Her three daughters, she says, all attend school in areas outside of Manenberg and its surround, for the sole purpose that they cannot be influenced, or harmed by, the gangsterism and crime that often affects young men and women on the Cape Flats.

“All three of them go to schools outside, but even then it’s not easy because our friends who run a service to take them to school have to be wary when they drive into the area.
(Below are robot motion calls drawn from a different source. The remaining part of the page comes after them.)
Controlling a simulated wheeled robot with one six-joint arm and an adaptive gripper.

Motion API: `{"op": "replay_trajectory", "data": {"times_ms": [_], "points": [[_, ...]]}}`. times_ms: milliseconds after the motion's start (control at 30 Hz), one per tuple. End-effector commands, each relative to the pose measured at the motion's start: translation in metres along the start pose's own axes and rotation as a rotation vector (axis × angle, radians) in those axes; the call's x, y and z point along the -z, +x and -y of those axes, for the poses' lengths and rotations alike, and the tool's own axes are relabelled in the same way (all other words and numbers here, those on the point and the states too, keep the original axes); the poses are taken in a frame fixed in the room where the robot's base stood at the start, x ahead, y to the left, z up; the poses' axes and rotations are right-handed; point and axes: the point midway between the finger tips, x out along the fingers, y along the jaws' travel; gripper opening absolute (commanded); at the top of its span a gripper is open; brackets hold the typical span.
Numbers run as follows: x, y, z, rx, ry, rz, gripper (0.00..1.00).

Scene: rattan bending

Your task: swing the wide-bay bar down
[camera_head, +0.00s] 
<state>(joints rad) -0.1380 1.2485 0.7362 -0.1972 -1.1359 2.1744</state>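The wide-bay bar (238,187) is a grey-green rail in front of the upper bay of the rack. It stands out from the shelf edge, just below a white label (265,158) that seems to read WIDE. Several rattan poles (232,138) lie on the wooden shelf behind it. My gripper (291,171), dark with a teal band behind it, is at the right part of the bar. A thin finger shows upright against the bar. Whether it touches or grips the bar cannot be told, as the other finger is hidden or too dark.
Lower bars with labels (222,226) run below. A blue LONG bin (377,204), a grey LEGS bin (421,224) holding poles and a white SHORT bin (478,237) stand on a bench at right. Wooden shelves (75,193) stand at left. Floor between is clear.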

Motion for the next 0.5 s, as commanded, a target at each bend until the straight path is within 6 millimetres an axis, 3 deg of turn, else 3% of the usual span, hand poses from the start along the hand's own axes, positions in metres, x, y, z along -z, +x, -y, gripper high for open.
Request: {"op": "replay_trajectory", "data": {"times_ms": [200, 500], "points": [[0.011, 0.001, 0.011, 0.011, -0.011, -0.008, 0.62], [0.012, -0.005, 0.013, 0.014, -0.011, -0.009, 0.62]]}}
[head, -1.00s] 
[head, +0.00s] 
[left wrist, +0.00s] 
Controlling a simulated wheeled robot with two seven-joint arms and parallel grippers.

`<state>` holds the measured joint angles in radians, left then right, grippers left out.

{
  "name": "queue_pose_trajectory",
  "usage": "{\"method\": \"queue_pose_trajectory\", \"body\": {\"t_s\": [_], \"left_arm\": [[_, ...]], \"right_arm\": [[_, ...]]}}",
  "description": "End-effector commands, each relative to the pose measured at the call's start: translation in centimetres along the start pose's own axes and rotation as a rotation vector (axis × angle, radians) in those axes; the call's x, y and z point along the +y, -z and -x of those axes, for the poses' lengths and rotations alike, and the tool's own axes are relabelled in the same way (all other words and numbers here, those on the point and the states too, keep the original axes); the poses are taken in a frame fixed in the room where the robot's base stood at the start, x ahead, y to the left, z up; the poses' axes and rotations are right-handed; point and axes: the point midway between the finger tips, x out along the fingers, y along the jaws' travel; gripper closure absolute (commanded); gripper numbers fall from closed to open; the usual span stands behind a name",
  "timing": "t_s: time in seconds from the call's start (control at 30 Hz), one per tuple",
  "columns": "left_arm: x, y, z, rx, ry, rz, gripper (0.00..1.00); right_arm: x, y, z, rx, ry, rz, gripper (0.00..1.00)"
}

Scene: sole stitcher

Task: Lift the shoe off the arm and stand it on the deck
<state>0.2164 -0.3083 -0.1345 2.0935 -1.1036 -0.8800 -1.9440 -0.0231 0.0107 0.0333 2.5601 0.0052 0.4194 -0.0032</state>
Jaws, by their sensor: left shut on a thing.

More often than not we have to call them to warn them, there’s shooting at the circle [into the avenue] or close to the church.

It’s scary to think we have to live like that, so many times I’ve told my children we’ll get boxes and move, I don’t know where but anything is better than here when they fight.”

Two years ago, in another street war between the Americans and HLs, Adriaanse was injured just outside her own home when a bullet pierced her chest and shot through her lungs.

“Luckily the one responsible for that was arrested and he was sentenced, a lengthy one, for attempted murder,” she says, satisfied.

Her high-school going daughter Laila explains she has no friends in the area, by her own volition, as she does not want to be associated with any gang by the block she lives on when travelling to other areas within Manenberg.

“It hasn’t happened to me yet, but I’ve heard of people asked what block or court they live in, and if it’s a court that say the Americans know is controlled by Hard Livings or another rival gang they’d get beat up or robbed,” Laila said.

Adriaanse said the worst times, for her, are when she and her six year old daughter are alone at home when gun shots go off.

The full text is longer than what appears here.